Des techniques cruelles de torture  


Toumi Hamrouni a du mal à retenir ses larmes

Lors de cette rencontre, plusieurs noms de médecins complices avec le ministère de l’Intérieur ont été évoqués. Les noms de juges aussi. Tout a été balancé.

Alors qu’on a monté de toutes pièces l’histoire de la mort de Fayçal, il y a eu, à cette époque-là, des témoins survivants. «Ce qu’ils nous ont fait est pire qu’à Guantanamo. Mis à poil, matraque enfoncée dans l’anus, interrogés après 2 heures du matin par des personnes ivres, suspendus en position de ‘‘poulet rôti’’, les testicules tirées par une ficelle, assis sur une bouteille et battus», raconte Mohamed Guesmi, qui était lui-même incarcéré à la même période. «Le soir où on a torturé jusqu’à la mort Fayçal, on m’a fait venir pour le voir dans une position humiliante, j’ai craqué. J’ai entendu dire un tortionnaire à son collègue de continuer, et que ce n’était pas assez. Le lendemain, j’ai appris qu’il était mort», raconte encore Mohamed Guesmi. Le récit à été confirmé par Toumi Hamrouni, un sociologue membre du mouvement Ennahdha. D’autres témoignages encore plus noirs ont suivi. Tous se rappellent, comme si c’était hier de leurs tortionnaires. «Le même tortionnaire (...) qui a tué Fayçal, dans la même place, avec la même méthode, a donné une semaine après la mort à Rachid Chammakhi. Nous étions là», a ajouté un autre.

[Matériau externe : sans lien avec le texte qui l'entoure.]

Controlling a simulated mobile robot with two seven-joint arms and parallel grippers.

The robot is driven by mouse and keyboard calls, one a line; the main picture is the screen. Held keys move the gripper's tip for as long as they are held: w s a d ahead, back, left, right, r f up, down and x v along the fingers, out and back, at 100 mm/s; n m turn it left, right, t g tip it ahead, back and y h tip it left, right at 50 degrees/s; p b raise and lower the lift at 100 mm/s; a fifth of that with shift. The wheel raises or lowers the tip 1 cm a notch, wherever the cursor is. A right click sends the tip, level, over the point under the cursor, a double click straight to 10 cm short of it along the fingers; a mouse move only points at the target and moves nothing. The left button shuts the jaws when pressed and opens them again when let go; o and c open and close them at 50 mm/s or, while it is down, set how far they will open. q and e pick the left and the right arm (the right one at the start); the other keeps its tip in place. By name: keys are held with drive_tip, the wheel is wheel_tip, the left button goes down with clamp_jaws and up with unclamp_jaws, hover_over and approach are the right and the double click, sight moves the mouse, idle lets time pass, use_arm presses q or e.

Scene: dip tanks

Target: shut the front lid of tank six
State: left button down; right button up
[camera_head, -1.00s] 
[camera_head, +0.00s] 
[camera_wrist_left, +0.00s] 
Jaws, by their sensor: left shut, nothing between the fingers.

Gouvernement démissionnaire ou complice ?

Selon Me Nasraoui : plus de 108 meurtres sous la torture dans les prisons. Ceux qui ont échappé à la mort sont aujourd’hui soit handicapés, soit détruits dans leur âme. «Nous voulons que justice soit faite. Nous comptons sur ce gouvernement pour qu’il y ait punition sinon il n’y aura pas de réconciliation, ni de transition vers la démocratie. Il faut qu’il y ait une volonté», insiste M. Mestiri. Pour la représentante du Cat, la Tunisie a longtemps violé les articles 12 et 13 de la Convention de Genève. «Une enquête impartiale sur les affaires de torture s’impose. Il faut réhabiliter les familles et les victimes. Pour rompre définitivement avec le passé, il faut punir, c’est indispensable pour la transition. Sinon la Tunisie ne changera pas», a-t-elle averti.